Have you heard all this brouhaha about the new translation of "War and Peace" that reduces the book's length by hundreds of pages? It's really fascinating.

kc said...

Also. I see on your profile page that "Middlesex" is one of your favorite books. Erin and I were just talking about that. I've never read it. What did you like so much about it? Should I check it out?

I also see that "coffee" is listed as your first interest. Ack! That is fantastic. I see a book-club Kaffee Klatsch in our future.

rev amy said...

I made it through "A heartbreaking..." but it wasn't easy. Not only for the writing, the story was also really weird. I'm glad I read it but I don't think I'll rush to any other Eggers work anytime soon.

I'll comment on Middlesex later, cause I've got a coffee appointment :)

rev amy said...

Rereading some passages I remember one thing that did really bother me about his writing style was that I occasionally got lost in the dialogue. The conversations were so short and easy to breeze over but without much punctuation or other text I would often lose the thread about who was saying what. More than once I had to go back to the start of a dialogue and count to see who had said which line.

Maybe that says more about sloppy reading than it does McCarthy's writing style.

rev amy said...

I have not heard about a new "war and peace." It is certainly tedious at points so a shortened version could be good. But how many people take on the project of reading "War and Peace" who are not willing to slog through the whole thing? I can't imagine Tolstoy would be pleased. But if we are looking for writers with self control, he doesn't make the cut.

As for "Middlesex" Read it. Oh, read it. It was a magical expereince for me. Most of my other friends have also loved it but one or two said they "couldn't get into it." I don't know. Sometimes books are about timing...I think. Anyway the story telling is fantastic as is the story itself. The main character is incredibly compelling and the themes are...well it's just a great book. (of course my gushing makes me fear an unrealistic build up).

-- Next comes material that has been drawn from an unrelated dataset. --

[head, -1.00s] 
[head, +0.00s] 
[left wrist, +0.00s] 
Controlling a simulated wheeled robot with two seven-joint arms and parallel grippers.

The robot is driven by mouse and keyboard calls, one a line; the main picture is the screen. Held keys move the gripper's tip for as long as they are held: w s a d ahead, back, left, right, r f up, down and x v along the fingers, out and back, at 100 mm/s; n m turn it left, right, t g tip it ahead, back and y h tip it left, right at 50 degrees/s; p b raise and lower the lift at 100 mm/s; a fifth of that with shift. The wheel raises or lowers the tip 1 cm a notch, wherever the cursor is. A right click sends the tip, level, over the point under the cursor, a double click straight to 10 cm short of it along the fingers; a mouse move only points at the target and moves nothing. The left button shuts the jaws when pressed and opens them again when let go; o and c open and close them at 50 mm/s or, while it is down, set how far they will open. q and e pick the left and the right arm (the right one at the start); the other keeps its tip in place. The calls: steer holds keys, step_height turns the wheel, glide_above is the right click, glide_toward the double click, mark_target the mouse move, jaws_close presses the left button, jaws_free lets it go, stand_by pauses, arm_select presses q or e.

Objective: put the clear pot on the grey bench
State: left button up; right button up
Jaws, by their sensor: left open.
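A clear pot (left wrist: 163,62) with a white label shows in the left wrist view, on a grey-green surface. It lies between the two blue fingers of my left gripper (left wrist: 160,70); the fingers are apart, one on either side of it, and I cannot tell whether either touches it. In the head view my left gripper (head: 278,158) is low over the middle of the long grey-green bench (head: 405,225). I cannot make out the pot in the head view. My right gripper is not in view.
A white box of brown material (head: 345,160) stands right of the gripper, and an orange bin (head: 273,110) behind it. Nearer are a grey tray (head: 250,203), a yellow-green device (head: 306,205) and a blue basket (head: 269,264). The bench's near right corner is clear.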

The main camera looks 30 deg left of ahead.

But why don't you wait to read it. Pick it in a future month. I would love to reread and then discuss!

kc said...

Yeah, good call on going back and counting the lines. I was inconvenienced by that a few times myself. Luckily, all his words bear rereading.

I guess the deal with the Tolstoy is that he had different versions of the book, some shorter, and there's some discussion about what he intended. There seems to be a feud between this husband-wife translating team (she's actually Russian) and this other guy who translates a lot of the same material. They each claim to know the REAL spirit of Tolstoy. I don't know enough to tell where the chips should fall.

I have read Anna Karenina but not War and Peace. I think you're right that those who really want to read it know basically what they're in for and aren't daunted by a big book.

I think the longest book I've ever read was George Eliot's Middlemarch. I enjoyed every single second.

I'm reading Cormac McCarthy's Border Trilogy now. Just about to finish "All the Pretty Horses," the first novel in the trilogy. It's lovely and amazing, with a sassy Mexican noblewoman I can't get enough of — She says at one point: "I am not a society person. The societies to which I have been exposed seemed to me largely machines for the suppression of women," and you know the narrator is on her side. It's fantastic. Still, I may have to take a break before diving into another 700 pages of cowboys and cacti and mescal. timing, as you say.

Erin said...

I also got lost in McCarthy's dialogue a few times and found that mildly annoying.

I wouldn't mind picking "Middlesex." In fact, I almost picked it the last time.

I haven't read "War and Peace" either. But I can imagine a shortened version of "Anna Karenina" that could work.